Dopo aver tracciato dieci o dodici caselle numerate sul terreno, comincia il primo: gettando una pietra "a ciapéta" nello spazio numerato 1, che andrà a recuperare saltando col piede destro, mentre il sinistro resta sollevato. Così di seguito per tutte le caselle, ricordando che nella 2 dovrà poggiare il piede sinistro, il destro nella 3, e così via, senza mai toccare terra con tutti e due i piedi, finché si arriva al "cielo", che è la casella finale. Qui il giocatore può mettere a terra tutti e due i piedi. Poi torna indietro, piede sinistro nella casella 10 o dodici che sia, piede destro nella casella 9, via via finché arriva alla casella 1. Qui, fermo su un piede solo, recupera la ciapeta e salta fuori dal tracciato.
       Se la ciapeta cade su una linea, o se il giocatore mette il piede su una linea, quel giocatore va fuori gioco e nel turno successivo dovrà ricominciare da capo.

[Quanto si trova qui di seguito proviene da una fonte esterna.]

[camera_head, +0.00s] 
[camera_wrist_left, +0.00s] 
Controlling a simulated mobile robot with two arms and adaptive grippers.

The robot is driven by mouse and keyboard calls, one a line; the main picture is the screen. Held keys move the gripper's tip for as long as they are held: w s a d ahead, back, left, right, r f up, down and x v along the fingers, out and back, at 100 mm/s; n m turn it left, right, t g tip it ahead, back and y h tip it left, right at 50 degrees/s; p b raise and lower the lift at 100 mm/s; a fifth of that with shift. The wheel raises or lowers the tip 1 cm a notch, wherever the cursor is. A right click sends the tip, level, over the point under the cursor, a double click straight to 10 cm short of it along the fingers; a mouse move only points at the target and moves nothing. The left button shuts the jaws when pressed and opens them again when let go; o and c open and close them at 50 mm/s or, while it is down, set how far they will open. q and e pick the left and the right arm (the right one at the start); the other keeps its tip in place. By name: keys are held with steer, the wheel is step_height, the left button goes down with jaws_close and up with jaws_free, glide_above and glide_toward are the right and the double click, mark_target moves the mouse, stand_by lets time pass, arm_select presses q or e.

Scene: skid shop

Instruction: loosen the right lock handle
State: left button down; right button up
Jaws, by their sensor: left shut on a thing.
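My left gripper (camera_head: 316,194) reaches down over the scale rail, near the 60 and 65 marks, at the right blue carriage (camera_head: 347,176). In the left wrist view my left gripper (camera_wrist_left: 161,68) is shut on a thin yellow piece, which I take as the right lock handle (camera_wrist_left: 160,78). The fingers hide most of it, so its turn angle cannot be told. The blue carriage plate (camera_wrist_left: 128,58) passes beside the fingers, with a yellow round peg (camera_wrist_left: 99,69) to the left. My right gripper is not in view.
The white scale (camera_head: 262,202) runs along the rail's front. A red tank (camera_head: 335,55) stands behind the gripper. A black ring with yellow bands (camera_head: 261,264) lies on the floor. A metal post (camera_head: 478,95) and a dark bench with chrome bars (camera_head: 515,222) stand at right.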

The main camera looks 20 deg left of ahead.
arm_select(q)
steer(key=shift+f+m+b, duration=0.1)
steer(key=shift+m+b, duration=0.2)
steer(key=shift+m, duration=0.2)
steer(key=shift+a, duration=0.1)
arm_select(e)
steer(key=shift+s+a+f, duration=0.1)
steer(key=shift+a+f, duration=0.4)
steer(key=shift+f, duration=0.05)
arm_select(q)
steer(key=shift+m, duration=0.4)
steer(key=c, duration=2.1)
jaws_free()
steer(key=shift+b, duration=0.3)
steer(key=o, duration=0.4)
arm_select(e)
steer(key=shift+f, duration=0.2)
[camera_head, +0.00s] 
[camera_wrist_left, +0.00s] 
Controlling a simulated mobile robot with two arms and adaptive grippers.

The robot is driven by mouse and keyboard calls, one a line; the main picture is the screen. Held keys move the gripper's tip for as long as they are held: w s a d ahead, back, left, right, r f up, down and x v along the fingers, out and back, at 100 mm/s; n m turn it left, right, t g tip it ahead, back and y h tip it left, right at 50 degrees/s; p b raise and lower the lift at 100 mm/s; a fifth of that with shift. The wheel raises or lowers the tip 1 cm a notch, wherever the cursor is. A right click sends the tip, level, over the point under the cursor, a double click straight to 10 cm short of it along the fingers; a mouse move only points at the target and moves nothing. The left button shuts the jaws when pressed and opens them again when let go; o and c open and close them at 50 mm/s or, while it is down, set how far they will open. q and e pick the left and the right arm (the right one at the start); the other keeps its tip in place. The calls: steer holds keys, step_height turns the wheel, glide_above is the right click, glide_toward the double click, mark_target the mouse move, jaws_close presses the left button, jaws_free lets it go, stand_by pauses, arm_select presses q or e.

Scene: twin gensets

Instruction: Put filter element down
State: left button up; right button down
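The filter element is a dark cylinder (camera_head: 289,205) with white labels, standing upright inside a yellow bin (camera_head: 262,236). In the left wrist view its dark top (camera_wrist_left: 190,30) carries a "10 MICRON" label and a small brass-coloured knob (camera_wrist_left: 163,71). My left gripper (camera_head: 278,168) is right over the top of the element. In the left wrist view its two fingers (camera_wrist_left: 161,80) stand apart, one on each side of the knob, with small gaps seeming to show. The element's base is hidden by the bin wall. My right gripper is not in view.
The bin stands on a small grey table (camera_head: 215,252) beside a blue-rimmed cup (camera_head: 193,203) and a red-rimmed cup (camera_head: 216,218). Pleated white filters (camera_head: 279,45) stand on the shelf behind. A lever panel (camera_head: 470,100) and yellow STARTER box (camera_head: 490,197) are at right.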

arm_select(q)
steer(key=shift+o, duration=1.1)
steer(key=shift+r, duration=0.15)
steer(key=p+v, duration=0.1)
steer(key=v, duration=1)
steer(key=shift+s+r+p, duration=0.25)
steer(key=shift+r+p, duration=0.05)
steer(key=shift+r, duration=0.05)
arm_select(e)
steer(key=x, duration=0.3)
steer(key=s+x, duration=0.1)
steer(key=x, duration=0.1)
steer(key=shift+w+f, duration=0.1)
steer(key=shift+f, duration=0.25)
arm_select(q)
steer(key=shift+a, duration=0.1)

Se un giocatore completa il giro senza inconvenienti, continua a giocare gettando la ciapeta nella casella 2, facendo un nuovo giro a saltelli come prima, e saltando alla fine fuori dallo schema: poi continua finché ha gettato la ciapeta in ogni casella, saltellando per tutte le case ogni volta. Quando ha completato tutti i giri senza errori, chiude gli occhi e lancia la ciapeta verso la casa. Se la ciapeta cade dentro la casa, senza toccare la riga, il giocatore rifà il giro dello schema ancora una volta, a occhi chiusi, saltando nella prima caselle e nell'ultima con tutti e due i piedi, poi nella seconda e penultima e così via fino alla casa e ritorno. Se riesce a completare anche questo giro senza toccare alcuna riga, e raccogliere la propria ciapeta nella casa e finalmente ne salta fuori alla fine, ha vinto la partita. Poi il gioco ricomincia, con un'altro giocatore.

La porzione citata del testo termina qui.